SMHI's climate statistics - a basis for Carlsberg's beer export

The Danish brewery giant Carlsberg has commissioned SMHI to produce statistics on observed temperature and humidity. Statistics covering the entire world will provide the beer producer with important decision support for planning their transports in the international market.

Carlsberg exports beer to many different countries, which means transport in varying climatic conditions. The quality of the beer can be impaired if exposed to high temperatures for a long time. In the worst case, it can even go bad.

It is possible to use temperature controlled containers, but as they increase transport costs this should be avoided whenever possible. Temperatures below zero degrees can also ruin the beer. In addition, certain beers are transported in cartons which can be weakened if the humidity is too high.

High and low temperatures can ruin the beer

In order to provide Carlsberg with a good basis for deciding when transport should take place with temperature controlled containers, or even when to avoid transport to a certain region, SMHI is preparing relevant climate statistics.

– It is very important for us as a beer producer to be sure that our deliveries are of the highest quality and in no way in risk of ruining the beer. SMHI's climate statistics help us avoid certain weather conditions that have a negative impact on the beer, such as excessive heat and freezing conditions, says Christian Rosengren, Commercial Manager - DraughtMaster, Carlsberg.

Continued work with SMHI's climate statistics for transports

SMHI has produced world maps showing how many hours each month and year that the temperature normally exceeds 35 ° C in different parts of the world. Similarly, periods with temperatures below 5 ° C and relative humidity above 80 percent are presented.

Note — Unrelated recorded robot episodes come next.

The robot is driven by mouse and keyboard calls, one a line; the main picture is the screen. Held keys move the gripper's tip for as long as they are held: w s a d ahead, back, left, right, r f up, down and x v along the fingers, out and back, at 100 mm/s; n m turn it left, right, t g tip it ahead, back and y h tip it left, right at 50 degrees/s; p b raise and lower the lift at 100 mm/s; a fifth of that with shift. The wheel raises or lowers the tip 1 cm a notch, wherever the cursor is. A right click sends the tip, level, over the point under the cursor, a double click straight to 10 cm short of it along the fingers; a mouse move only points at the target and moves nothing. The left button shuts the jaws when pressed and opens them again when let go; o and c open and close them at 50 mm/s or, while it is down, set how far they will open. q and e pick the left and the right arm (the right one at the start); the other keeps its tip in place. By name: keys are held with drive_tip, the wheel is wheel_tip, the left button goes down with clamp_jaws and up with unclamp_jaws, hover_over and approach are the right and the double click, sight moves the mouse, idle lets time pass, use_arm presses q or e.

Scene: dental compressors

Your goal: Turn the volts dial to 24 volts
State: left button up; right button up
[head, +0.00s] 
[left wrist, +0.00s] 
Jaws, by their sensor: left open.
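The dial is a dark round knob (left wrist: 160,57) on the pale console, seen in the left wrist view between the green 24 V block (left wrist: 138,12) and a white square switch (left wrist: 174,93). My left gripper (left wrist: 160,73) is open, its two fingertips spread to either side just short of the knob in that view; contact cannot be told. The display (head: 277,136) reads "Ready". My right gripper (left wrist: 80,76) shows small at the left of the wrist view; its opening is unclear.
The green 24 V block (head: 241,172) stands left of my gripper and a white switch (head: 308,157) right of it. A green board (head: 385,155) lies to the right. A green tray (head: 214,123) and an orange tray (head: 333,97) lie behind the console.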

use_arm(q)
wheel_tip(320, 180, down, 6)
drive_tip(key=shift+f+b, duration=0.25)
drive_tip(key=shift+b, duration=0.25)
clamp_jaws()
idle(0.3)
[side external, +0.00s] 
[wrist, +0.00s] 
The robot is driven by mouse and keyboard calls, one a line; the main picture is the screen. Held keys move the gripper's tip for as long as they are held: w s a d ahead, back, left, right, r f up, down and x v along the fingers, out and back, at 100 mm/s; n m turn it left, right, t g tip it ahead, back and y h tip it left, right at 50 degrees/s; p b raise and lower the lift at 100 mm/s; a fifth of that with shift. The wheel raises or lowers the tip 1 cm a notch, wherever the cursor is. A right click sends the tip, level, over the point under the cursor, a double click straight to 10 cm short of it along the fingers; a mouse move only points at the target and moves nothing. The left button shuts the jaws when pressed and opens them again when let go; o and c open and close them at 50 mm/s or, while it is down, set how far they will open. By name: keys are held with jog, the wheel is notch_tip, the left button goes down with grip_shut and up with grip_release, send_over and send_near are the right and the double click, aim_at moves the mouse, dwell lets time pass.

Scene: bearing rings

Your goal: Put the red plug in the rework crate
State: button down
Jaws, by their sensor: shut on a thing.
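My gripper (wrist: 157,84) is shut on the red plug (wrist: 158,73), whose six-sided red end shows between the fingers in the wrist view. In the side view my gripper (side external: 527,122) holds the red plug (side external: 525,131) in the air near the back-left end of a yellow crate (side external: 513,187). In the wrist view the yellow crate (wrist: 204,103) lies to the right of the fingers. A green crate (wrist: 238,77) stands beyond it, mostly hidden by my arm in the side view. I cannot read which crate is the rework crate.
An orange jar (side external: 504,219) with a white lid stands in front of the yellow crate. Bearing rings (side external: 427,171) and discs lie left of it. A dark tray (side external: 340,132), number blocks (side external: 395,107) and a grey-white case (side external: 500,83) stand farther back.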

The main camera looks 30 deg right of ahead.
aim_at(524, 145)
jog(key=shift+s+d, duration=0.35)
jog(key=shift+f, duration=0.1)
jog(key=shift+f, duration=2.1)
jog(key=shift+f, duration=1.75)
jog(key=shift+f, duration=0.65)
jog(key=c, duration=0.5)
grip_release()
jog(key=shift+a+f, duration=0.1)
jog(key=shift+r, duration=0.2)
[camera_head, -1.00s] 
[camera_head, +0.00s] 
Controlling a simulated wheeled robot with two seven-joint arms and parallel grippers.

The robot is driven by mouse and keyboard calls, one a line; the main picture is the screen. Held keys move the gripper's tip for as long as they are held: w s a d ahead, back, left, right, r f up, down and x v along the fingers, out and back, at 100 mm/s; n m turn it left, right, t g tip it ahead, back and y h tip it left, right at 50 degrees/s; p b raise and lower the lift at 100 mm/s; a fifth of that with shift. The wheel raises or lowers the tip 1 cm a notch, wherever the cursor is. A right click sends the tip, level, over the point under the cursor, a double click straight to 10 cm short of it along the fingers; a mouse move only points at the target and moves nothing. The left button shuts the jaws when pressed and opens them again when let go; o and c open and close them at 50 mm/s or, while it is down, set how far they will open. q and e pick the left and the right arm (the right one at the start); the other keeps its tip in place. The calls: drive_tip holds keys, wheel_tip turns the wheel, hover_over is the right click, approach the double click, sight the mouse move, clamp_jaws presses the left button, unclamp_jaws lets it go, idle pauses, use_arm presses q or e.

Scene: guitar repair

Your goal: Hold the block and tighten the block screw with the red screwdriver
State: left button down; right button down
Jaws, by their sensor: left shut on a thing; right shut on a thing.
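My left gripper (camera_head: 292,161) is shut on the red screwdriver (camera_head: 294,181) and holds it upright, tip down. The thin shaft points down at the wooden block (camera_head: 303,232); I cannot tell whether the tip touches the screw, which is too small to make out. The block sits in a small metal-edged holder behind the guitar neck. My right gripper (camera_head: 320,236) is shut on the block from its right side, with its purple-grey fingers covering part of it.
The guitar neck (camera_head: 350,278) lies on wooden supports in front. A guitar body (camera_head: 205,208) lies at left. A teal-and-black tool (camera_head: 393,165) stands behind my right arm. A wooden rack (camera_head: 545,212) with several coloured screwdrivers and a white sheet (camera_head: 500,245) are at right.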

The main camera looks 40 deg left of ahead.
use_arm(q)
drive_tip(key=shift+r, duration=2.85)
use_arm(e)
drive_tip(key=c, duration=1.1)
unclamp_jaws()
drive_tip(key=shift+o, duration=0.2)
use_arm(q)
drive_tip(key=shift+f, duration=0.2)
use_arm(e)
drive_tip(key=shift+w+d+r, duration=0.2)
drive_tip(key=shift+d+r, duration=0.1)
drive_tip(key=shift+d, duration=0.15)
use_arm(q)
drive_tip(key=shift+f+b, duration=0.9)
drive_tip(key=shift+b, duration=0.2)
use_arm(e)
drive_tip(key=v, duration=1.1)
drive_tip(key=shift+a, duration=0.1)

–The world maps were just a first step. With these as a basis, Carlsberg has made decisions about which regions they want to look more closely at. For those locations, we have produced data that shows variations over the day and year. The first step with the world maps was to help them see in which areas there is a risk for climate problems in general. In the second step, they have received specific data for the selected sites, which they can then use to simulate the temperature and humidity conditions for the beer and test how the quality is affected. Based on simulations, Carlsberg can determine when and where they need to use temperature controlled containers and if there are areas where it is best to avoid transport at certain times of the year, says Magnus Asp, project manager, SMHI.

– We also have discussed producing climate statistics for specific transport routes. Another development opportunity is to produce corresponding statistics for future climate. But first, the results of current climate statistics will be evaluated, concludes Magnus Asp, project manager, SMHI.